• [Problem to work on] Print the data exactly as it is given, please.

• [Supplied records]

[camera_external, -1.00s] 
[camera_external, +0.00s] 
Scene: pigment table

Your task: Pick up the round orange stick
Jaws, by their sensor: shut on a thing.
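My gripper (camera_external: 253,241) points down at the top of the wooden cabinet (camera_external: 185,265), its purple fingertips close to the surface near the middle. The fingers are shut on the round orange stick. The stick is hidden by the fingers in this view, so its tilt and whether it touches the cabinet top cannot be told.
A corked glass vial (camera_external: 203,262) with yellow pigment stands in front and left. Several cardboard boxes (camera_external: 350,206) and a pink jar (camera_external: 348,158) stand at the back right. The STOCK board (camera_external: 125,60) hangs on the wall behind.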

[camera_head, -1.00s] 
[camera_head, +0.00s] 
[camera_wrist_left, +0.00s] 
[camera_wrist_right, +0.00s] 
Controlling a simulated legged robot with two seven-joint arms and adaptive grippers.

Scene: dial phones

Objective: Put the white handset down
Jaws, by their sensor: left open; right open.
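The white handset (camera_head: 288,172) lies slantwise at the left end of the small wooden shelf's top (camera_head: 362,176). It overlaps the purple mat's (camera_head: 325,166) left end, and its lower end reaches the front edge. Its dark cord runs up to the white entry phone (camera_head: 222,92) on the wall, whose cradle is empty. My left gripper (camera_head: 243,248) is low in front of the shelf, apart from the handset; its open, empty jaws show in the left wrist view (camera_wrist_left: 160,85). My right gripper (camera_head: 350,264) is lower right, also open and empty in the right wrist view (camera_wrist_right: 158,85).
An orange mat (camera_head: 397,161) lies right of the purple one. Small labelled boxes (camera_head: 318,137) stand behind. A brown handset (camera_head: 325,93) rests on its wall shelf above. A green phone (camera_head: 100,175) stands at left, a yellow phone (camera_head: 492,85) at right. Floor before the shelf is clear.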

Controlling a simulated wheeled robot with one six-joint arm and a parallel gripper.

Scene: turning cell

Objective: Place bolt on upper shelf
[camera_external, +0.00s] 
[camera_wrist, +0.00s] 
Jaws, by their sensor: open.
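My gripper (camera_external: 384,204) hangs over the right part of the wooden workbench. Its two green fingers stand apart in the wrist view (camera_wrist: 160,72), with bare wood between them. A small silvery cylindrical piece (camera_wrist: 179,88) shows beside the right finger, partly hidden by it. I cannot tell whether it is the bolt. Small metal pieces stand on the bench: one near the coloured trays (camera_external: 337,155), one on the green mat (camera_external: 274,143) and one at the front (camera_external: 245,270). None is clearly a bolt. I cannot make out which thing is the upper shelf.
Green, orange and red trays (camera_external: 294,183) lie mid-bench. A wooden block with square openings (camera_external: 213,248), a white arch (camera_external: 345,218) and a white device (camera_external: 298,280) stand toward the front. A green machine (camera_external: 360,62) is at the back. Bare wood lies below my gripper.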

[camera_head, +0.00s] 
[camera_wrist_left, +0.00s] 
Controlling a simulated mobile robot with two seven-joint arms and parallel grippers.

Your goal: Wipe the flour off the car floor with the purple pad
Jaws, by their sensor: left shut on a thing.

• [Reply to the task]
[camera_external, -1.00s] 
[camera_external, +0.00s] 
Scene: pigment table

Your task: Pick up the round orange stick
Jaws, by their sensor: shut on a thing.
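My gripper (camera_external: 253,241) points down at the top of the wooden cabinet (camera_external: 185,265), its purple fingertips close to the surface near the middle. The fingers are shut on the round orange stick. The stick is hidden by the fingers in this view, so its tilt and whether it touches the cabinet top cannot be told.
A corked glass vial (camera_external: 203,262) with yellow pigment stands in front and left. Several cardboard boxes (camera_external: 350,206) and a pink jar (camera_external: 348,158) stand at the back right. The STOCK board (camera_external: 125,60) hangs on the wall behind.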

[camera_head, -1.00s] 
[camera_head, +0.00s] 
[camera_wrist_left, +0.00s] 
[camera_wrist_right, +0.00s] 
Controlling a simulated legged robot with two seven-joint arms and adaptive grippers.

Scene: dial phones

Objective: Put the white handset down
Jaws, by their sensor: left open; right open.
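The white handset (camera_head: 288,172) lies slantwise at the left end of the small wooden shelf's top (camera_head: 362,176). It overlaps the purple mat's (camera_head: 325,166) left end, and its lower end reaches the front edge. Its dark cord runs up to the white entry phone (camera_head: 222,92) on the wall, whose cradle is empty. My left gripper (camera_head: 243,248) is low in front of the shelf, apart from the handset; its open, empty jaws show in the left wrist view (camera_wrist_left: 160,85). My right gripper (camera_head: 350,264) is lower right, also open and empty in the right wrist view (camera_wrist_right: 158,85).
An orange mat (camera_head: 397,161) lies right of the purple one. Small labelled boxes (camera_head: 318,137) stand behind. A brown handset (camera_head: 325,93) rests on its wall shelf above. A green phone (camera_head: 100,175) stands at left, a yellow phone (camera_head: 492,85) at right. Floor before the shelf is clear.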

Controlling a simulated wheeled robot with one six-joint arm and a parallel gripper.

Scene: turning cell

Objective: Place bolt on upper shelf
[camera_external, +0.00s] 
[camera_wrist, +0.00s] 
Jaws, by their sensor: open.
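My gripper (camera_external: 384,204) hangs over the right part of the wooden workbench. Its two green fingers stand apart in the wrist view (camera_wrist: 160,72), with bare wood between them. A small silvery cylindrical piece (camera_wrist: 179,88) shows beside the right finger, partly hidden by it. I cannot tell whether it is the bolt. Small metal pieces stand on the bench: one near the coloured trays (camera_external: 337,155), one on the green mat (camera_external: 274,143) and one at the front (camera_external: 245,270). None is clearly a bolt. I cannot make out which thing is the upper shelf.
Green, orange and red trays (camera_external: 294,183) lie mid-bench. A wooden block with square openings (camera_external: 213,248), a white arch (camera_external: 345,218) and a white device (camera_external: 298,280) stand toward the front. A green machine (camera_external: 360,62) is at the back. Bare wood lies below my gripper.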

[camera_head, +0.00s] 
[camera_wrist_left, +0.00s] 
Controlling a simulated mobile robot with two seven-joint arms and parallel grippers.

Your goal: Wipe the flour off the car floor with the purple pad
Jaws, by their sensor: left shut on a thing.

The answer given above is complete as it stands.